**To do:** Repeat each entry in full, exactly.

◇ ◇ ◇

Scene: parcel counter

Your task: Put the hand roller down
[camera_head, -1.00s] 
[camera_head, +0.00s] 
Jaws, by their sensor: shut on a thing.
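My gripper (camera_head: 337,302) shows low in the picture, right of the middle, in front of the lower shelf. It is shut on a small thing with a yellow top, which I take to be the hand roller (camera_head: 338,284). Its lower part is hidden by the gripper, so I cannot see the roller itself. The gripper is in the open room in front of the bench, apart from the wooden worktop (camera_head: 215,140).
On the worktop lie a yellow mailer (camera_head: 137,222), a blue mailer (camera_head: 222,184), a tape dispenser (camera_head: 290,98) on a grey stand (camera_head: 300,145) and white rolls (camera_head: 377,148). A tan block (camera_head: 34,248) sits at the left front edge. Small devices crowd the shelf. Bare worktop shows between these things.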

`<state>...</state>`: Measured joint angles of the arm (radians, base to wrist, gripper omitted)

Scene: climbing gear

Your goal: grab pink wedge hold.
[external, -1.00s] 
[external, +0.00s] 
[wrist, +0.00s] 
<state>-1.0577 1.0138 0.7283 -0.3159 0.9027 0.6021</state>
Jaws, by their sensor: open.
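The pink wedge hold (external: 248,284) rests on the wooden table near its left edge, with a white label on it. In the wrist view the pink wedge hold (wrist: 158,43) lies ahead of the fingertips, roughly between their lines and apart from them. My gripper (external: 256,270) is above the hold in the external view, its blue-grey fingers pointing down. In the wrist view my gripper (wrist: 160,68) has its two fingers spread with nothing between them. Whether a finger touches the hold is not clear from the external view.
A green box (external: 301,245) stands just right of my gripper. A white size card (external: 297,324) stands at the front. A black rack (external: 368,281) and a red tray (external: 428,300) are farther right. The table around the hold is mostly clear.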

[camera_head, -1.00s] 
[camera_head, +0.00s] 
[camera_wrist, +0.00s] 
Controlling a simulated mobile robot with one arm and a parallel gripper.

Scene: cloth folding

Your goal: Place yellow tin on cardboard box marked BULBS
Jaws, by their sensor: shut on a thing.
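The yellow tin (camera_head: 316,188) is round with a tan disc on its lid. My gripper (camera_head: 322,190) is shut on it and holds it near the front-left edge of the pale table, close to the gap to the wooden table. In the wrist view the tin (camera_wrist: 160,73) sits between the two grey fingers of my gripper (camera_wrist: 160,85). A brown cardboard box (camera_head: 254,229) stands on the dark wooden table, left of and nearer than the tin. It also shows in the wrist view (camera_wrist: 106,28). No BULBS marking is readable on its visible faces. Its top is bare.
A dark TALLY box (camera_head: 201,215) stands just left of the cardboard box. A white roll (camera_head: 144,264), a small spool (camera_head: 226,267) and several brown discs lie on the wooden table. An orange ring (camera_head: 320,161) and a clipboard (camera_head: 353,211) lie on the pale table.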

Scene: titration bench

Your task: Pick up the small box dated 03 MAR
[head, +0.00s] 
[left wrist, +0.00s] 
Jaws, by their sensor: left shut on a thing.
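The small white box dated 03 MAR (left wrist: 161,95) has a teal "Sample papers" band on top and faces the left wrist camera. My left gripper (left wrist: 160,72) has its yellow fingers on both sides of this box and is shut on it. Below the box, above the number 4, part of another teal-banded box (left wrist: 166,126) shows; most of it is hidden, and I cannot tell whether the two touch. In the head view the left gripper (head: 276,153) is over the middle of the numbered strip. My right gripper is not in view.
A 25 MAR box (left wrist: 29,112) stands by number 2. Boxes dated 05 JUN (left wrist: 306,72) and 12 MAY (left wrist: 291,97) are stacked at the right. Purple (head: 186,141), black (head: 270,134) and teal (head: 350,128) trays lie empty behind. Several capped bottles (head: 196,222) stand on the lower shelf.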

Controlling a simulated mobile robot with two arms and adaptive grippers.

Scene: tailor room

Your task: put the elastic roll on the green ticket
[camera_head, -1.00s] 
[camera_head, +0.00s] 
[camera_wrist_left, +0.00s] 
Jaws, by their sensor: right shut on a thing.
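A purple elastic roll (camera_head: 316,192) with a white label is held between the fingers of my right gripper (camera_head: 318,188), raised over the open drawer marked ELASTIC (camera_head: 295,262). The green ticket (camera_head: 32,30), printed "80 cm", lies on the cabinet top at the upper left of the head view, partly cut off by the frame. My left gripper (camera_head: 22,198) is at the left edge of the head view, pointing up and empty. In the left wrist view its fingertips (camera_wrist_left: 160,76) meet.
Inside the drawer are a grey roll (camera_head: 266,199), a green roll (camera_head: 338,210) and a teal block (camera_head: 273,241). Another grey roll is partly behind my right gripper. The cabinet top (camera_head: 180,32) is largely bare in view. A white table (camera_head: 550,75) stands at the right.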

◇ ◇ ◇

**The answer:**
Scene: parcel counter

Your task: Put the hand roller down
[camera_head, -1.00s] 
[camera_head, +0.00s] 
Jaws, by their sensor: shut on a thing.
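My gripper (camera_head: 337,302) shows low in the picture, right of the middle, in front of the lower shelf. It is shut on a small thing with a yellow top, which I take to be the hand roller (camera_head: 338,284). Its lower part is hidden by the gripper, so I cannot see the roller itself. The gripper is in the open room in front of the bench, apart from the wooden worktop (camera_head: 215,140).
On the worktop lie a yellow mailer (camera_head: 137,222), a blue mailer (camera_head: 222,184), a tape dispenser (camera_head: 290,98) on a grey stand (camera_head: 300,145) and white rolls (camera_head: 377,148). A tan block (camera_head: 34,248) sits at the left front edge. Small devices crowd the shelf. Bare worktop shows between these things.

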`<state>...</state>`: Measured joint angles of the arm (radians, base to wrist, gripper omitted)

Scene: climbing gear

Your goal: grab pink wedge hold.
[external, -1.00s] 
[external, +0.00s] 
[wrist, +0.00s] 
<state>-1.0577 1.0138 0.7283 -0.3159 0.9027 0.6021</state>
Jaws, by their sensor: open.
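The pink wedge hold (external: 248,284) rests on the wooden table near its left edge, with a white label on it. In the wrist view the pink wedge hold (wrist: 158,43) lies ahead of the fingertips, roughly between their lines and apart from them. My gripper (external: 256,270) is above the hold in the external view, its blue-grey fingers pointing down. In the wrist view my gripper (wrist: 160,68) has its two fingers spread with nothing between them. Whether a finger touches the hold is not clear from the external view.
A green box (external: 301,245) stands just right of my gripper. A white size card (external: 297,324) stands at the front. A black rack (external: 368,281) and a red tray (external: 428,300) are farther right. The table around the hold is mostly clear.

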[camera_head, -1.00s] 
[camera_head, +0.00s] 
[camera_wrist, +0.00s] 
Controlling a simulated mobile robot with one arm and a parallel gripper.

Scene: cloth folding

Your goal: Place yellow tin on cardboard box marked BULBS
Jaws, by their sensor: shut on a thing.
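The yellow tin (camera_head: 316,188) is round with a tan disc on its lid. My gripper (camera_head: 322,190) is shut on it and holds it near the front-left edge of the pale table, close to the gap to the wooden table. In the wrist view the tin (camera_wrist: 160,73) sits between the two grey fingers of my gripper (camera_wrist: 160,85). A brown cardboard box (camera_head: 254,229) stands on the dark wooden table, left of and nearer than the tin. It also shows in the wrist view (camera_wrist: 106,28). No BULBS marking is readable on its visible faces. Its top is bare.
A dark TALLY box (camera_head: 201,215) stands just left of the cardboard box. A white roll (camera_head: 144,264), a small spool (camera_head: 226,267) and several brown discs lie on the wooden table. An orange ring (camera_head: 320,161) and a clipboard (camera_head: 353,211) lie on the pale table.

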Scene: titration bench

Your task: Pick up the small box dated 03 MAR
[head, +0.00s] 
[left wrist, +0.00s] 
Jaws, by their sensor: left shut on a thing.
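The small white box dated 03 MAR (left wrist: 161,95) has a teal "Sample papers" band on top and faces the left wrist camera. My left gripper (left wrist: 160,72) has its yellow fingers on both sides of this box and is shut on it. Below the box, above the number 4, part of another teal-banded box (left wrist: 166,126) shows; most of it is hidden, and I cannot tell whether the two touch. In the head view the left gripper (head: 276,153) is over the middle of the numbered strip. My right gripper is not in view.
A 25 MAR box (left wrist: 29,112) stands by number 2. Boxes dated 05 JUN (left wrist: 306,72) and 12 MAY (left wrist: 291,97) are stacked at the right. Purple (head: 186,141), black (head: 270,134) and teal (head: 350,128) trays lie empty behind. Several capped bottles (head: 196,222) stand on the lower shelf.

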Controlling a simulated mobile robot with two arms and adaptive grippers.

Scene: tailor room

Your task: put the elastic roll on the green ticket
[camera_head, -1.00s] 
[camera_head, +0.00s] 
[camera_wrist_left, +0.00s] 
Jaws, by their sensor: right shut on a thing.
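A purple elastic roll (camera_head: 316,192) with a white label is held between the fingers of my right gripper (camera_head: 318,188), raised over the open drawer marked ELASTIC (camera_head: 295,262). The green ticket (camera_head: 32,30), printed "80 cm", lies on the cabinet top at the upper left of the head view, partly cut off by the frame. My left gripper (camera_head: 22,198) is at the left edge of the head view, pointing up and empty. In the left wrist view its fingertips (camera_wrist_left: 160,76) meet.
Inside the drawer are a grey roll (camera_head: 266,199), a green roll (camera_head: 338,210) and a teal block (camera_head: 273,241). Another grey roll is partly behind my right gripper. The cabinet top (camera_head: 180,32) is largely bare in view. A white table (camera_head: 550,75) stands at the right.

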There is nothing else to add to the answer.